**WHAT NEEDS TO BE DONE**
Extract the first line of the entries below and every line after it up to the one containing "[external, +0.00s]", both kept. Pictures are excluded.

Robot control records:
========

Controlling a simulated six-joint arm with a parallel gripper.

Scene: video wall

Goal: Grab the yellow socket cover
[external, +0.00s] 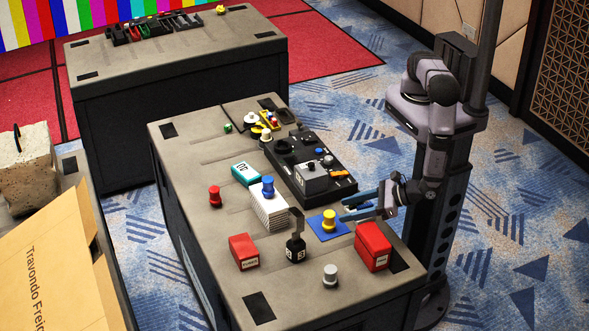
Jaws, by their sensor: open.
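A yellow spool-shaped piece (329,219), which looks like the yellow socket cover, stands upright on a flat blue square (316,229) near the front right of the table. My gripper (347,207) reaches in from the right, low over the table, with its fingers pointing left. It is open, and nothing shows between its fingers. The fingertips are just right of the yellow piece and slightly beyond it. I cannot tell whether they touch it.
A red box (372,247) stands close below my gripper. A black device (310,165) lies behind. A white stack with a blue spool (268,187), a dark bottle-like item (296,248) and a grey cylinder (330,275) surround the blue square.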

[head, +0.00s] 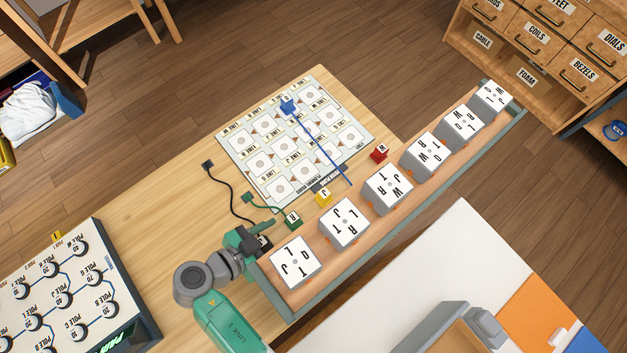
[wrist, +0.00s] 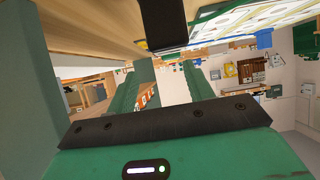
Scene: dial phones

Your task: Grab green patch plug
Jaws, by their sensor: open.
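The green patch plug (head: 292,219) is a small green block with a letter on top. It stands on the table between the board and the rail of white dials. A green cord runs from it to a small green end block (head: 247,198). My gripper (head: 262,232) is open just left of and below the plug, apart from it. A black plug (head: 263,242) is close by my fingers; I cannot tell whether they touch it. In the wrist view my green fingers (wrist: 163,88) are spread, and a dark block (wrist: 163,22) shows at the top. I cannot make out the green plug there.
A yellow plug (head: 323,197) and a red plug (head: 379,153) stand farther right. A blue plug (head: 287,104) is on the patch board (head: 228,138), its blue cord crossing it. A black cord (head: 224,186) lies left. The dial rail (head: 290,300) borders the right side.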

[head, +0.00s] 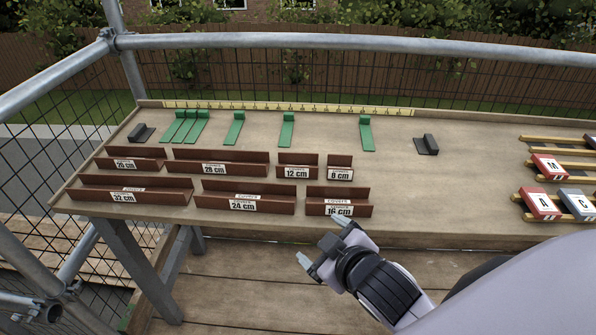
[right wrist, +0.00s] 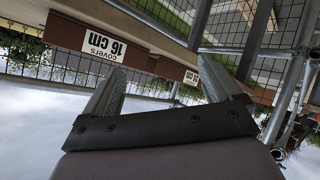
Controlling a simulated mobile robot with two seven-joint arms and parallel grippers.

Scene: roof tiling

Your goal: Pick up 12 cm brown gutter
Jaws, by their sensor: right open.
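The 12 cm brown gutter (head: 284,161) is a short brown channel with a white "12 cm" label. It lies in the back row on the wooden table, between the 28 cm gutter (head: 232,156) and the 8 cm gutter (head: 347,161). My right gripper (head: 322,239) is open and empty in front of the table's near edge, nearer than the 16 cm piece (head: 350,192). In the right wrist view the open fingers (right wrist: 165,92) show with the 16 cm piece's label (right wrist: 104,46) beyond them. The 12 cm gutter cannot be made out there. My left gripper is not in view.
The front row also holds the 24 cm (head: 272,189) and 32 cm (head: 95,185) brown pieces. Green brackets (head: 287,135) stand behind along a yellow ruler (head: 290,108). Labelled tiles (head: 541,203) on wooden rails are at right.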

========

**THE ANSWER**
Controlling a simulated six-joint arm with a parallel gripper.

Scene: video wall

Goal: Grab the yellow socket cover
[external, +0.00s] 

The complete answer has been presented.